Dabei hatte ich mir nicht träumen lassen, daß im Spanien-Kapitel dieses Buches fast nur Kommunistinnen zu Wort kommen würden. Ich war mit der Absicht nach Madrid gefahren, vor allem Anarchistinnen zu interviewen. Ich hatte mich ausführlich mit dem spanischen Bürgerkrieg beschäftigt und wußte um die bedeutende Rolle, die die Anarchisten, und um die zweifelhafte Rolle, die die Kommunisten darin spielten. Ich wußte, daß die anarchistische Revolution von der KP Spaniens brutal unterdrückt worden war, daß in den Gefängnissen der stalinistischen GPU Anarchist/inn/en und (wirkliche oder als solche verdächtigte) Trotzkist/inn/en gefangengehalten und sogar gefoltert worden waren. Ich hatte mich mit den Theorien und Aktivitäten der Mujeres Libres, der feministischen Anarchistinnen, auseinandergesetzt, die die Befreiung der Frauen hier und jetzt gefordert hatten, im Gegensatz zu den Kommunistinnen, die alle »sozialen Fragen« dem Primat des Krieges unterordneten.

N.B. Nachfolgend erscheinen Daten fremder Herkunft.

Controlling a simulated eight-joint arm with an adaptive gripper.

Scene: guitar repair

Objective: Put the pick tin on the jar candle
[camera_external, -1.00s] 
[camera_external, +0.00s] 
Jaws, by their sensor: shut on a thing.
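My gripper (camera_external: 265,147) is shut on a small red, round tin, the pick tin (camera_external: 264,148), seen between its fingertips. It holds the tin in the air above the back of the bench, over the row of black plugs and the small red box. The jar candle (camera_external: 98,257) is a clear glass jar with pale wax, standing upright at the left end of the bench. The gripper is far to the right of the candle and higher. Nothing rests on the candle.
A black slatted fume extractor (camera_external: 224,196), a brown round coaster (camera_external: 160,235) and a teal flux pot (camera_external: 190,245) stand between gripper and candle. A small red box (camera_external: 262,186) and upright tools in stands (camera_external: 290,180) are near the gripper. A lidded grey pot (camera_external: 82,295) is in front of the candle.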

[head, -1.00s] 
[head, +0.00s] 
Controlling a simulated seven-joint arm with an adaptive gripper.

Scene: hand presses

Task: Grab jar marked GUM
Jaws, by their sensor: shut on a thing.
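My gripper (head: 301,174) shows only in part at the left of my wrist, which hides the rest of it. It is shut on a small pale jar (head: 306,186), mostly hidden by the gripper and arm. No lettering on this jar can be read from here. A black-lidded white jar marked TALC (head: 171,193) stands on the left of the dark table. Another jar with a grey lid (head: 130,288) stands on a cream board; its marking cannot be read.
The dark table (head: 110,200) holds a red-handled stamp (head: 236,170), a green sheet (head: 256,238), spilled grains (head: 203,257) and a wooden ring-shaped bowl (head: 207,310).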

Als ich ankam, »gestand« mir Pilar, daß es ihr bisher nicht gelungen war, ehemalige anarchistische Milicianas für ein Interview aufzutreiben. Wir sollten es aber in den folgenden Tagen weiter versuchen, denn da fand der nationale CNT-Kongreß in Madrid statt, und dazu reisten auch alte Kämpferinnen aus dem Exil in Frankreich an. Und wir könnten uns auch noch im Büro der Mujeres Libertarias umhören, einer Art Nachfolgeorganisation der historischen Mujeres Libres. Die Enttäuschung war groß. Nein, Frauen hätten nicht gekämpft, behaupteten alle, mit denen wir sprachen, der Anarchismus sei, überhaupt eine pazifistische Bewegung gewesen. Warum wir denn ausgerechnet auf solche Frauen fixiert seien? Anarchistinnen hätten schließlich Großes geleistet in der Kindererziehung und -betreuung, in der Pflege der Verwundeten, der Einrichtung von Volksküchen, in den wahrhaft weiblichen Aufgabenbereichen eben. Nach drei Tagen des immer wieder An- und Nachfragens, des immer offener gezeigten Unglaubens, werden wir schließlich mit einer Broschüre über Säuglingspflege endgültig vor die Tür gesetzt. An die, natürlich vorhandene, linke und feministische Opposition innerhalb der Organisation kamen wir leider nicht heran.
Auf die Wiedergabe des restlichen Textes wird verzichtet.